Traveling To Ski Or Skiing to Travel? Answer: Yes!


Traveling To Ski Or Skiing to Travel? Answer: Yes!

While Matt was hobnobbing with famous actors-cum-travel writers (or vice versa), I spent my night sitting in a dark corner of a small theater. The audience’s energy was electric and the whoops erupted throughout the night. Those hollers were unleashed for the sensory assault brought on by the premier of Warren Miller’s most recent epic ski flick, “Wintervention.”

Capitalizing on anticipation brought on by the first few inches of snow resting on the Bozeman streets, the timing couldn’t have been any better to get everyone jazzed up about the possibilities awaiting everyone in the Northern Hemisphere this time of year. Personally, it’s a great time of year to break an arm (long story . . . I’ll spare you), because for the most part, it’s a transitional time between the bike and ski season.

Or what was brought to my attention last night at the movie, this time of year is more of a transition from bike travel season to ski travel season. Lately, I’ve been looking at maps not for areas to travel to with my bike, but those mountain ranges I have not yet visited with my skis. Oh, the possibilities . . .

The legendary crew at Warren Miller has assembled yet another, their 61st, film that officially jump-starts the winter sports season. Olympic champion Jonny Mosely poses as a Fraiser-esque radio psychologist dolling out advice to troubled snow junkies.

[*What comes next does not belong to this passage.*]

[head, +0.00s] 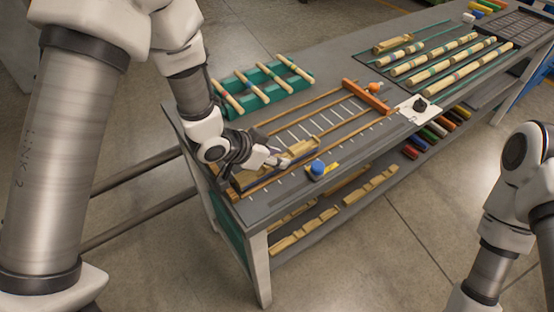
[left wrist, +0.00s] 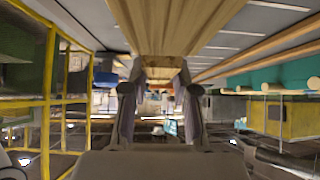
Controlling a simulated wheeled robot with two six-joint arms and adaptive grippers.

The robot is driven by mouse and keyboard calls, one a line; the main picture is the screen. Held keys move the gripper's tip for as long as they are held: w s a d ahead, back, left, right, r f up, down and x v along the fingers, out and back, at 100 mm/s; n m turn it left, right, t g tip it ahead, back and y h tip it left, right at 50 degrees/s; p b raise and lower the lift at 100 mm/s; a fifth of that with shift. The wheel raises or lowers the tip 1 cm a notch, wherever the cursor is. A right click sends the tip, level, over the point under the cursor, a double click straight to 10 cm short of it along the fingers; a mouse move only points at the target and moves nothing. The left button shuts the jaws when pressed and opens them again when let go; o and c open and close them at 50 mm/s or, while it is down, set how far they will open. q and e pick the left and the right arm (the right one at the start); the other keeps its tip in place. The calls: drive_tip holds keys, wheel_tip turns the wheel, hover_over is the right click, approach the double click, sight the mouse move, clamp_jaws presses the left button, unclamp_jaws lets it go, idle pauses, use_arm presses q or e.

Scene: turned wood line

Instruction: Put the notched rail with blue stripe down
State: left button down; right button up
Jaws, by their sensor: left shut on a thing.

They soon heed the DJ’s words in a barrage of big-mountain tracks, bass-thumping powder shots, and heli-ski adventures all over the globe.

That was what caught my attention — all over the globe. Skiing, I use this term in the broadest sense to include snowboarding and racing, has evolved from a travel-to-ski genre towards a ski-to-travel industry. The film takes place investigating skiing’s origins in Austria, heads into the Arctic North around Spitsbergen, Norway and Alaska, discovers the craziness of New Zealand, the strength of the Caucasus Mountains in the country of Georgia, even skiing lines in Antarctica that have yet to see footprints. This is the epitome of skiing as travel being glorified in one of the most influential mediums of our time.

For most of us, myself included, our lifestyles don’t mirror that of the professionals Warren has on staff (Lindsay Vonn, Chris Davenport, Andy Mahre, and Jossi Wells make appearances), nor will it anytime soon. So our ski trips will continue to be to our favorite runs on our favorite hills. We travel the roads so that we can enjoy our chosen winter recreation, rather than allowing our recreation as a compass leading us to different cultures, people, and landscapes. Either of those options I’d gladly take this afternoon.

That’s not to say that when you have a few sick days to use before the new year, the thought of jumping on a plane to the nearest ski hill in Japan or Russia won’t cross your mind. As it should . . . but that could just be the Warren Miller in me talking.